California Lands Record $2.75 Million CCPA Settlement With Disney Over Opt-Out Gaps
Key Takeaways
- Largest CCPA Settlement to Date: California secured a $2.75 million settlement with The Walt Disney Company, marking the biggest enforcement action yet under the California Consumer Privacy Act.
- Account-Wide Opt-Out Required: Regulators made clear that a consumer’s opt-out request must apply across all devices and services tied to an account, not just the specific app or device used at the time.
- Global Privacy Control Scrutinized: The investigation found that limiting Global Privacy Control signals to a single device, even when a user is logged in, did not meet CCPA requirements.
- Third-Party Ad-Tech Exposure: Disney’s webform opt-out process did not fully stop data sharing with certain embedded third-party advertising partners, highlighting ongoing risk in complex ad-tech ecosystems.
Deep Dive
California has secured its largest settlement yet under the California Consumer Privacy Act, with Attorney General Rob Bonta announcing that The Walt Disney Company will pay $2.75 million to resolve allegations that it failed to fully honor consumers’ requests to opt out of the sale or sharing of their personal information.
The case, which stems from a January 2024 investigative sweep of streaming services, focuses on a deceptively simple question that sits at the heart of modern privacy law: when a consumer says “stop,” does the data actually stop moving?
According to the California Department of Justice, in Disney’s case, the answer was not always.
Under the settlement, Disney must pay civil penalties and implement opt-out mechanisms that fully cease the sale or sharing of consumers’ personal information when a valid request is made. The $2.75 million figure represents the largest CCPA settlement to date.
“Consumers shouldn’t have to go to infinity and beyond to assert their privacy rights,” Bonta said in announcing the agreement. He added that California’s privacy law is clear regarding the fact that a consumer’s opt-out right applies wherever and however a business sells data. Companies cannot require users to go device by device or service by service to exercise that right.
Where the Process Fell Short
The state’s investigation did not hinge on whether Disney provided opt-out tools. It did. The issue was whether those tools worked comprehensively across the company’s streaming ecosystem.
Regulators found that when users toggled an opt-out setting within Disney’s websites or apps, the request often applied only to the specific streaming service being viewed and sometimes only to the device in use. That meant other devices or services connected to the same Disney account could continue to transmit personal information for sale or sharing.
The webform option presented its own limits.
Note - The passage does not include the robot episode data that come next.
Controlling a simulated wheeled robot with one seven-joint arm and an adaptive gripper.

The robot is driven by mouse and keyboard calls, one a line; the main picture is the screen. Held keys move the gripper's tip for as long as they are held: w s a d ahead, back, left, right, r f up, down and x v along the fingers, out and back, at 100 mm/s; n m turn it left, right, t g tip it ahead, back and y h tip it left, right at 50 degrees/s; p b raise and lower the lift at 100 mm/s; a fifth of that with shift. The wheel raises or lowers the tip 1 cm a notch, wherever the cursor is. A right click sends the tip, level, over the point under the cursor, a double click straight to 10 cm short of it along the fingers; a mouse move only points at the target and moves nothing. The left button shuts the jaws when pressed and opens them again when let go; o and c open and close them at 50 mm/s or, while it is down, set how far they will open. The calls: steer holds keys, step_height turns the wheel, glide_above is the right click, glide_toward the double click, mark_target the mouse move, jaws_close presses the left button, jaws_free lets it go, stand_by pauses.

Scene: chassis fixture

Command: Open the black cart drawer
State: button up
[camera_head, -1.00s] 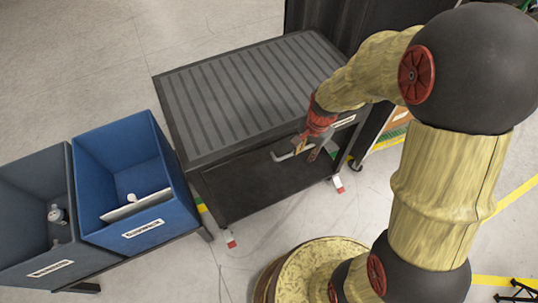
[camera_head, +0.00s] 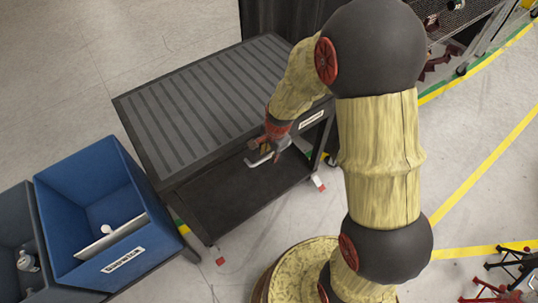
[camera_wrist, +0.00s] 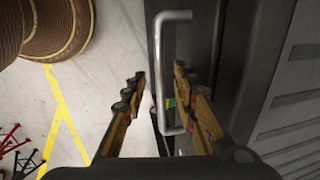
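The black cart (camera_head: 122,108) with a ribbed grey top stands at the left centre of the head view. A bent silver handle (camera_head: 258,161) sticks out at its front; in the wrist view the handle (camera_wrist: 159,60) stands upright in the picture against the dark drawer front (camera_wrist: 203,60). My gripper (camera_head: 270,152) is at the handle. In the wrist view its two fingers (camera_wrist: 160,82) are apart, one on each side of the handle bar, with a visible gap on the left. I cannot tell whether the right finger touches it. I see no clear gap at the drawer.
A blue bin (camera_head: 80,190) and a grey bin (camera_head: 22,225) stand left of the cart. The cart has an open lower shelf (camera_head: 235,190). A rack (camera_head: 460,25) stands at the upper right. Red and black stands (camera_head: 510,270) are at the lower right. Floor between is clear.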

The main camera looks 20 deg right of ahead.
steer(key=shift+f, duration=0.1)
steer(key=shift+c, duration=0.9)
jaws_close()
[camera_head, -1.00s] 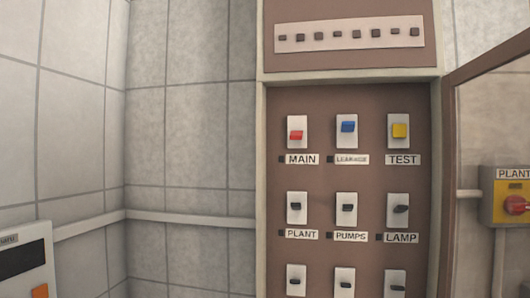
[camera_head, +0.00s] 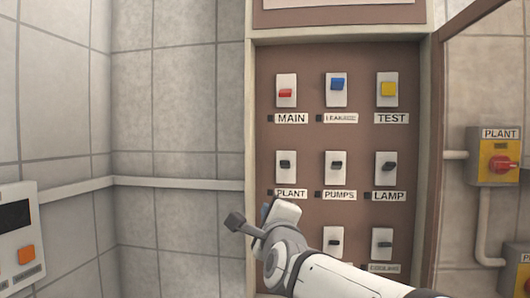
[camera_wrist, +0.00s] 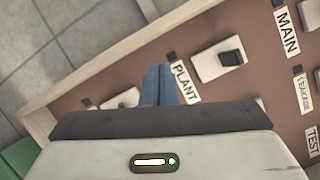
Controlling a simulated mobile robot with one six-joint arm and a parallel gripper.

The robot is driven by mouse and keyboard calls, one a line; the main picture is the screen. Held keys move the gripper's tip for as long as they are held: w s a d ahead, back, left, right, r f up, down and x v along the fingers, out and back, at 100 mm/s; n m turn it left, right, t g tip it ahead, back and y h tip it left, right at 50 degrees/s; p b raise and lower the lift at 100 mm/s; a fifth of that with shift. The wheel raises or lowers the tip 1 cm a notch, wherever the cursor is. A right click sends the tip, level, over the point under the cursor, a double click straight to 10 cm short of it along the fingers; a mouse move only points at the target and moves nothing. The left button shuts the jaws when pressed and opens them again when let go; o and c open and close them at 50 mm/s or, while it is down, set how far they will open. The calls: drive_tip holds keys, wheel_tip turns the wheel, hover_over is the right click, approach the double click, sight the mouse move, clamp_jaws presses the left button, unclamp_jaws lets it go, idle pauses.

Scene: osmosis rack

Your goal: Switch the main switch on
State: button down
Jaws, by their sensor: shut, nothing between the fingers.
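The main switch (camera_head: 285,93) is a red rocker on a white plate at the top left of the brown panel in the head view. Its red lever sits lower on its plate than the blue LEAKAGE lever (camera_head: 337,84) does. In the wrist view, the MAIN label (camera_wrist: 287,30) shows at the upper right. My gripper (camera_wrist: 159,70) has its blue fingers together and empty, beside the PLANT label (camera_wrist: 184,82). In the head view my gripper is below the PLANT switch (camera_head: 285,164), well below the main switch, and partly hidden by my wrist.
A yellow TEST switch (camera_head: 388,89), PUMPS switch (camera_head: 336,165) and LAMP switch (camera_head: 385,167) share the panel. An open cabinet door stands at right, with a yellow box with a red knob (camera_head: 502,165) beyond it. A white control box (camera_head: 17,235) is at left.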

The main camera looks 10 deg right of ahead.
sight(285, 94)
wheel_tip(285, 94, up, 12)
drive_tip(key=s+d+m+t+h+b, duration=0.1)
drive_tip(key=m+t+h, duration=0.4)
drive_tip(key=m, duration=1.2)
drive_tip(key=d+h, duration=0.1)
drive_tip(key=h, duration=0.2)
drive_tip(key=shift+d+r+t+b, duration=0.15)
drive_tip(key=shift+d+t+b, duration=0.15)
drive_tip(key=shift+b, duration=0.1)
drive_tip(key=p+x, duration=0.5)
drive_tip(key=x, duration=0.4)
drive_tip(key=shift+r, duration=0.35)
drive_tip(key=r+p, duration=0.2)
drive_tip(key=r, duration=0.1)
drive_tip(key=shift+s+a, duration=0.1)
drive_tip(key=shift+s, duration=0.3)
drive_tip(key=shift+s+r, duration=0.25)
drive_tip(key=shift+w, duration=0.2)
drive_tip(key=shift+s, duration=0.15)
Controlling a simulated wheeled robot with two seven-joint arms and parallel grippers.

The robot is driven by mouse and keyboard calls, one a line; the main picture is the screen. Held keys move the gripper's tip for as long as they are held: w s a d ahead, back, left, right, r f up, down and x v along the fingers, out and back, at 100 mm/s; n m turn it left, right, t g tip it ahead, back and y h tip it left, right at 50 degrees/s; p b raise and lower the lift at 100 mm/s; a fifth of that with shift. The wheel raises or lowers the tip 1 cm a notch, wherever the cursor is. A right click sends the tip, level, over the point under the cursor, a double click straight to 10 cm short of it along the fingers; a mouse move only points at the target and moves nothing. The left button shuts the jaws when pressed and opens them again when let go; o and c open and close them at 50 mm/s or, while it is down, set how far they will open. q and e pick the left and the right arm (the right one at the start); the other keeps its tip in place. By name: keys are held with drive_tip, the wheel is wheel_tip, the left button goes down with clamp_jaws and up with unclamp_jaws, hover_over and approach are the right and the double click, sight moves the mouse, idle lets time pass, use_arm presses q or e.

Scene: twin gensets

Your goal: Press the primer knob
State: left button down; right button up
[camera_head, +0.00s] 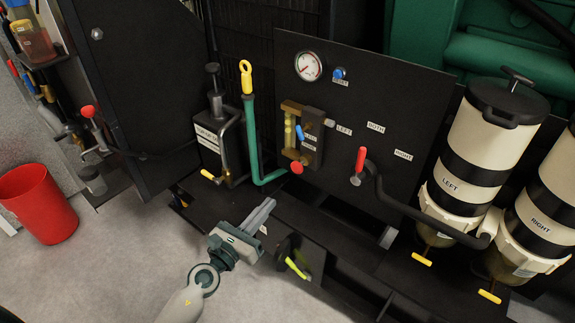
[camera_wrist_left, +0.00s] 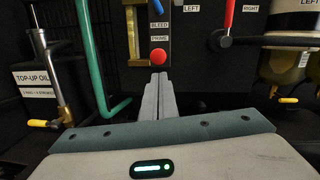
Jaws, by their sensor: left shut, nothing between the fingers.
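The primer knob is a round red button (camera_head: 297,167) at the lower end of the small brass-and-black block on the dark panel. In the left wrist view the red knob (camera_wrist_left: 158,57) sits just under a "PRIME" label, straight ahead of my fingertips. My left gripper (camera_head: 268,203) is shut and empty, below and left of the knob in the head view. Its closed fingers (camera_wrist_left: 159,78) point toward the knob; the fingertips appear just below it, and I cannot tell the exact gap. My right gripper is not in view.
A green pipe (camera_head: 252,140) with a yellow handle stands left of the block. A red selector lever (camera_head: 361,160) is to the right, near the left filter (camera_head: 475,155). A black top-up oil can (camera_head: 210,140) and a red bin (camera_head: 38,204) are at left.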

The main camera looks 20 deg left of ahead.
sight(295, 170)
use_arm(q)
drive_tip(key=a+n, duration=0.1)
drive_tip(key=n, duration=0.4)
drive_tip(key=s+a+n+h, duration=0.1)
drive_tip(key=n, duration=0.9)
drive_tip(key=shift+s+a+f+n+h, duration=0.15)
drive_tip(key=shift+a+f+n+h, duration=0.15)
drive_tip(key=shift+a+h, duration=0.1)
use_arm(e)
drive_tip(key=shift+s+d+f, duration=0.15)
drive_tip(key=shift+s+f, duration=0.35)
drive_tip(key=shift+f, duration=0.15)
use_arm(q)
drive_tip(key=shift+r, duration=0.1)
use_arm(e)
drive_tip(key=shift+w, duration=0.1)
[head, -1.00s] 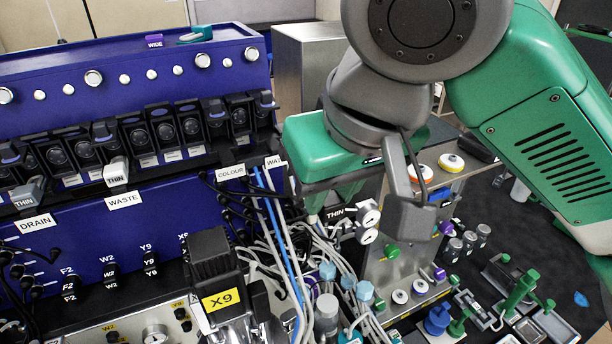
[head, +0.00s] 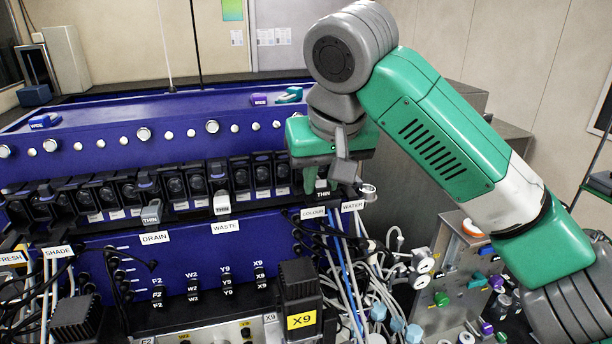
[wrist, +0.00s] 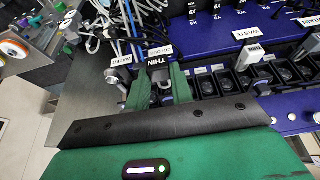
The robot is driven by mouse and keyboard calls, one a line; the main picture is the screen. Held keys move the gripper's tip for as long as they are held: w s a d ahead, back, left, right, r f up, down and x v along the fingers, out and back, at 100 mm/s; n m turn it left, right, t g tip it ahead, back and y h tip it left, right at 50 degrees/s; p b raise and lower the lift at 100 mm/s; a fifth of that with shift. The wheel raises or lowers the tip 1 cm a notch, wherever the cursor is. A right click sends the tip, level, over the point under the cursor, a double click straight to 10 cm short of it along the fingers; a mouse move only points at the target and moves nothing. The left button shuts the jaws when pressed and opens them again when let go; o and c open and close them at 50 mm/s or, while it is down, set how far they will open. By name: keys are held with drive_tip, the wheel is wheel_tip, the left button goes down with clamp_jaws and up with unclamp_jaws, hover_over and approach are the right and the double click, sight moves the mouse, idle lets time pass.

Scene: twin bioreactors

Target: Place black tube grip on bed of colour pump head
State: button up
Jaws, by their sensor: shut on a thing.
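My gripper (head: 321,186) is at the right end of the pump row, above the COLOUR label (head: 313,213). It is shut on the black tube grip (head: 323,195), marked THIN. In the wrist view the black grip (wrist: 158,60) sits between the two green fingers (wrist: 160,88), with its THIN label facing the camera. The COLOUR label (wrist: 160,50) shows just beyond it. The colour pump head and its bed are mostly hidden behind my gripper. I cannot tell whether the grip touches the bed.
A grey grip (head: 151,213) is at DRAIN and a white grip (head: 222,204) at WASTE. Black pump heads (head: 240,178) line the blue housing (head: 120,125). Tubes (head: 345,255) hang below the COLOUR and WATER labels. A black X9 unit (head: 298,285) stands in front.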

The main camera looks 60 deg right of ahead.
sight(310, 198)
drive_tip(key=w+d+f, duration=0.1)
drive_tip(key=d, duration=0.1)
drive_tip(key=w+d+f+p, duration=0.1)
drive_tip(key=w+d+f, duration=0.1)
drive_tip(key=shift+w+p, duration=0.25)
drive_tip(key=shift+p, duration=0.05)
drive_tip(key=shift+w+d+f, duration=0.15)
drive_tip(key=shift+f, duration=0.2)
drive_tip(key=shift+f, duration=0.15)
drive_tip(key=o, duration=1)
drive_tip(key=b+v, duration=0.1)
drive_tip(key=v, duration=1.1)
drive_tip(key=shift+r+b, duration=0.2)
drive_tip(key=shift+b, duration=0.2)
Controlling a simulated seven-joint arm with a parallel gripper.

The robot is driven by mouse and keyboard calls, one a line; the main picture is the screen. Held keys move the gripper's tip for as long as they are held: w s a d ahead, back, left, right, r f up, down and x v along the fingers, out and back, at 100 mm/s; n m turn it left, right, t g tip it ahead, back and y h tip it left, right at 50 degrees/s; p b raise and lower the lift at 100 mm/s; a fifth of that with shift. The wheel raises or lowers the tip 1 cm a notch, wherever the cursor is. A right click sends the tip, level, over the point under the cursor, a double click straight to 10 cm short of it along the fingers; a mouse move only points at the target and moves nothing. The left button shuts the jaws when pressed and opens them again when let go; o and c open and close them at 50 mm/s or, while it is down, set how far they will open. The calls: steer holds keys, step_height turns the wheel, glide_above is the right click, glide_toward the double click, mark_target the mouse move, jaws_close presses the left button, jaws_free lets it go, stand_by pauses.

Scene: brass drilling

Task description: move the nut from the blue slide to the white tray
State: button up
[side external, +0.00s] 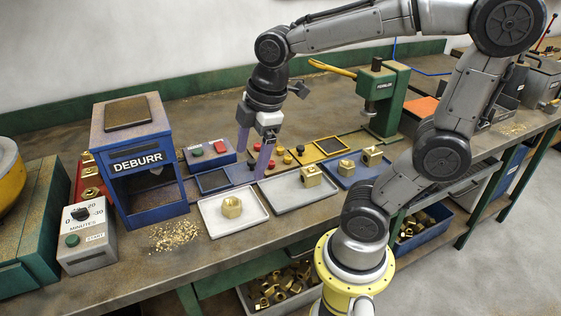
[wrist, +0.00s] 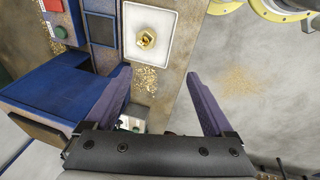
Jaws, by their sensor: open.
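A brass hex nut (side external: 232,207) lies in the white tray (side external: 246,224) at the front of the bench. The wrist view also shows the nut (wrist: 146,39) inside the white tray (wrist: 166,57). The blue slide (side external: 197,176), with a dark recessed panel, is just behind the tray; no nut shows on it. It is left of the tray in the wrist view (wrist: 86,30). My gripper (side external: 254,160) is above the bench, behind and right of the white tray. Its purple fingers (wrist: 158,72) are apart, with nothing between them.
The blue DEBURR box (side external: 160,203) stands left of the tray, with brass chips on the bench. A grey tray (side external: 285,198) and a blue tray (side external: 345,180) holding brass parts are to the right. A red-and-green button box (side external: 209,153) and green press (side external: 383,97) stand behind.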

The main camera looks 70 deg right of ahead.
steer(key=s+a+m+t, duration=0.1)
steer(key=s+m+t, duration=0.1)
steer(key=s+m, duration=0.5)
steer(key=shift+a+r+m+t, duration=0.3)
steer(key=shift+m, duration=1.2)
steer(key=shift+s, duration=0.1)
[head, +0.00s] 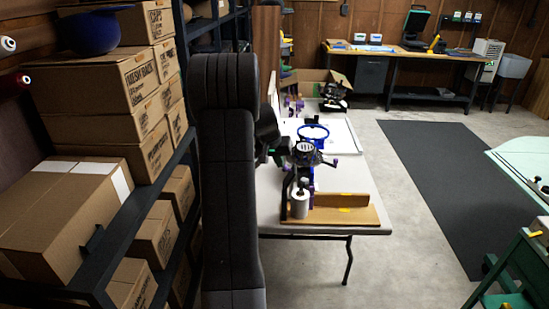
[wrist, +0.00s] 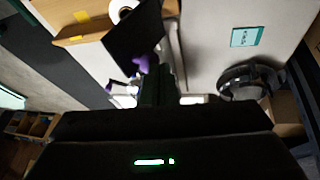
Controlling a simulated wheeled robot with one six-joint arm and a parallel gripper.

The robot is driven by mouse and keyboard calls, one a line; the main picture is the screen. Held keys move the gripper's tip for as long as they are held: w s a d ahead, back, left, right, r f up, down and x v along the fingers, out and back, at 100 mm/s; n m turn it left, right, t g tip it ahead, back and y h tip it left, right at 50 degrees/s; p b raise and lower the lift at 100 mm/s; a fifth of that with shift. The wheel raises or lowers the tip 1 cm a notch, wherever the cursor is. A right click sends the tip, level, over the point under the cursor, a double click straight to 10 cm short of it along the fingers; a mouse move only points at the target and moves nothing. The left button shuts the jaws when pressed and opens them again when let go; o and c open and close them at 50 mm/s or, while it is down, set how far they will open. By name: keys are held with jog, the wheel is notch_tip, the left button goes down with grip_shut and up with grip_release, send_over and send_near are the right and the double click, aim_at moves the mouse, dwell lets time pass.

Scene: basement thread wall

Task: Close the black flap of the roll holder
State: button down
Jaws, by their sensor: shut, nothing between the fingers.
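The roll holder stands near the front end of the white table, with a white roll (head: 300,204) beside a wooden board (head: 345,214). Its black flap (head: 287,196) is a dark plate standing up to the left of the roll. In the wrist view the flap (wrist: 133,38) is a large dark panel at the top, with part of the white roll (wrist: 122,9) beyond it. My gripper (wrist: 158,84) is shut and empty, just below the flap in that picture. Whether it touches the flap I cannot tell. My dark arm blocks much of the head view.
A blue ring (head: 313,132) and a black device stand on the table (head: 365,185) behind the roll. Shelves with cardboard boxes (head: 100,85) line the left.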

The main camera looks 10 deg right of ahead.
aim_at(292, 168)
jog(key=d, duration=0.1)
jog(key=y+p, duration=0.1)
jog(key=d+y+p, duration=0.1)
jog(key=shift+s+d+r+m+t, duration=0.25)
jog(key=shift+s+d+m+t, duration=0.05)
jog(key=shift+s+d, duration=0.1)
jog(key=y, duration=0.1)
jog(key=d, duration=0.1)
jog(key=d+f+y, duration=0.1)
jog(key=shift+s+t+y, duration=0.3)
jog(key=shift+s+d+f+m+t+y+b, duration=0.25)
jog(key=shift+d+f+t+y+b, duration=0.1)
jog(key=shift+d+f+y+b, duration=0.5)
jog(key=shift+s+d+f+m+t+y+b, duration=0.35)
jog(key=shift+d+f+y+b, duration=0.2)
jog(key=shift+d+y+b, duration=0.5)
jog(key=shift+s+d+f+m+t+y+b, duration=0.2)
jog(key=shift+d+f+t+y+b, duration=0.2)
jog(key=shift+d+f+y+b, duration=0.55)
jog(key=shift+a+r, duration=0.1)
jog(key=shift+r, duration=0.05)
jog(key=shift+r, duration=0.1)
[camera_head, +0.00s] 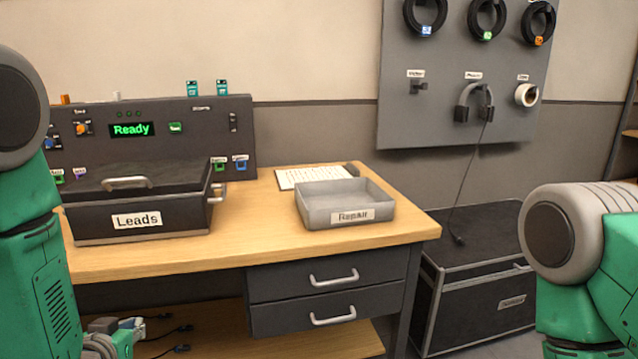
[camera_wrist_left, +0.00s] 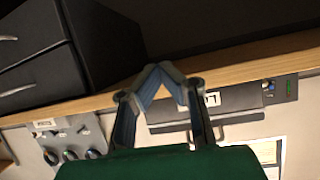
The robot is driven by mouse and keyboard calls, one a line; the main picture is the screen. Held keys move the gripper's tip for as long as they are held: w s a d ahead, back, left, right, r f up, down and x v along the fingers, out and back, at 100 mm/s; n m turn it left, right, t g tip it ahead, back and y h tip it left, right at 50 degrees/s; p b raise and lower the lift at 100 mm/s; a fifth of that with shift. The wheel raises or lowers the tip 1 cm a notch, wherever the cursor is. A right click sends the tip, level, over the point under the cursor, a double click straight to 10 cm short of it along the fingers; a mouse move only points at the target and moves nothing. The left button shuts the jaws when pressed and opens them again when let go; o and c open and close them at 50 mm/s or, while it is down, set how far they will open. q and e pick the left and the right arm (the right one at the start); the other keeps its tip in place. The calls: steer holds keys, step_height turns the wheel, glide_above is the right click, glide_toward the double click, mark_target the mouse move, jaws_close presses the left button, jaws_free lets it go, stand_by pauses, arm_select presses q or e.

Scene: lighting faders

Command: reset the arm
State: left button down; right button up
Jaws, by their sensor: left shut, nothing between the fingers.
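My left gripper (camera_head: 112,333) shows at the bottom left of the head view, low in front of the desk and partly cut off by the frame edge. In the left wrist view its fingertips (camera_wrist_left: 158,72) meet, with nothing between them. It looks apart from the furniture. My right gripper is out of view; only part of my right arm shows at the right. The dark control panel (camera_head: 205,155) stands at the back of the desk, with a green "Ready" display (camera_head: 131,129) and a slider (camera_head: 233,122) at its right end.
The wooden desk (camera_head: 240,225) carries a dark "Leads" box (camera_head: 185,219), a grey "Repair" tray (camera_head: 320,218) and a paper sheet (camera_head: 300,178). Drawers (camera_head: 325,280) sit under the desk. A black case (camera_head: 470,300) stands on the floor at right. Cables hang on a pegboard (camera_head: 440,125).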

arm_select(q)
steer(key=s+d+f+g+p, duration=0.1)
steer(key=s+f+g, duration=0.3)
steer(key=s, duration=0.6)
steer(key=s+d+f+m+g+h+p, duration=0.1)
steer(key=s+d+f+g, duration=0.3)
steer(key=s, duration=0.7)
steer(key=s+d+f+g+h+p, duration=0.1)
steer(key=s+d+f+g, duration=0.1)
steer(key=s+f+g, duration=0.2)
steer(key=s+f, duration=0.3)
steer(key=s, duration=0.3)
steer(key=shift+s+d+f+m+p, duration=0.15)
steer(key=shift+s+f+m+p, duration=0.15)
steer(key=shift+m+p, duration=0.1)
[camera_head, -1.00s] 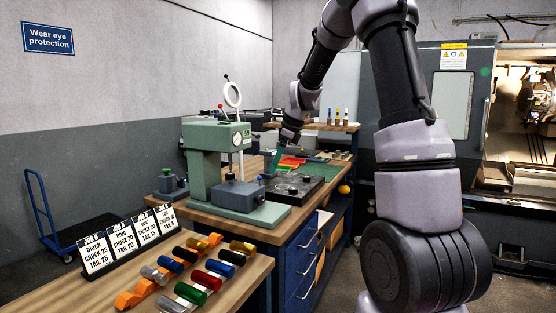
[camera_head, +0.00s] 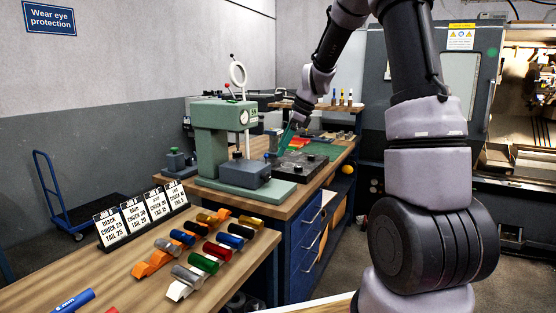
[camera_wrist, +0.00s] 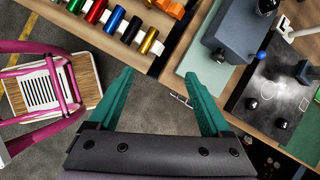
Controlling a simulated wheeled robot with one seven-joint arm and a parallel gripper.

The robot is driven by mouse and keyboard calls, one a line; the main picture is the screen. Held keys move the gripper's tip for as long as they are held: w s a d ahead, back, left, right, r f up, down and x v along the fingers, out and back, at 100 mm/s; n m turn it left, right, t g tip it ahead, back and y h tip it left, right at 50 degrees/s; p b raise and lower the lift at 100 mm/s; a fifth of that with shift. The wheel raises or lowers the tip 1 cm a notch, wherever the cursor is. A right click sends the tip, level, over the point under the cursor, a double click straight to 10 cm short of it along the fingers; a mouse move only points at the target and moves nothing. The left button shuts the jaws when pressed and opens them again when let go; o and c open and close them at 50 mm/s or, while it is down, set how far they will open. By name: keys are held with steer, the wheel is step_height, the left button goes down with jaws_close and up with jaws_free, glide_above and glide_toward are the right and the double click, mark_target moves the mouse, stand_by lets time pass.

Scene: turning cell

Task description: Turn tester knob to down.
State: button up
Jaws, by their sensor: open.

While Disney stopped sharing data through its own advertising platform when a webform opt-out was submitted, investigators found that personal information continued to be sold or shared with certain third-party ad-tech companies whose code was embedded in Disney’s sites and apps.
In several connected TV streaming apps, consumers were not offered an in-app opt-out method at all. Instead, they were directed to the webform, which regulators said left them without a direct way to stop selling or sharing from those apps themselves.
Even the Global Privacy Control, a browser-based signal designed to communicate a user’s desire to opt out, was treated narrowly. Disney limited the request to the specific device transmitting the signal, even when the consumer was logged into their Disney account.
Taken together, regulators concluded that these limitations prevented consumers from fully effectuating their statutory right to opt out under California law.
A Test of Account-Wide Compliance
The settlement arrives at a time when privacy compliance is increasingly being tested not on policy language but on system design. The CCPA grants California residents the right to know how businesses collect, use, and disclose personal information, as well as the right to request that businesses stop selling or sharing it.
The Disney case highlights the operational complexity that arises when data flows across multiple devices, services, advertising platforms, and embedded third-party technologies. In such environments, honoring an opt-out request requires more than a visible toggle, it requires backend alignment across the entire ecosystem tied to a user account.
With the $2.75 million resolution, California has signaled that partial compliance will not suffice. When a consumer opts out, the expectation is that the request follows them across their account, not just the screen they happen to be using at the time.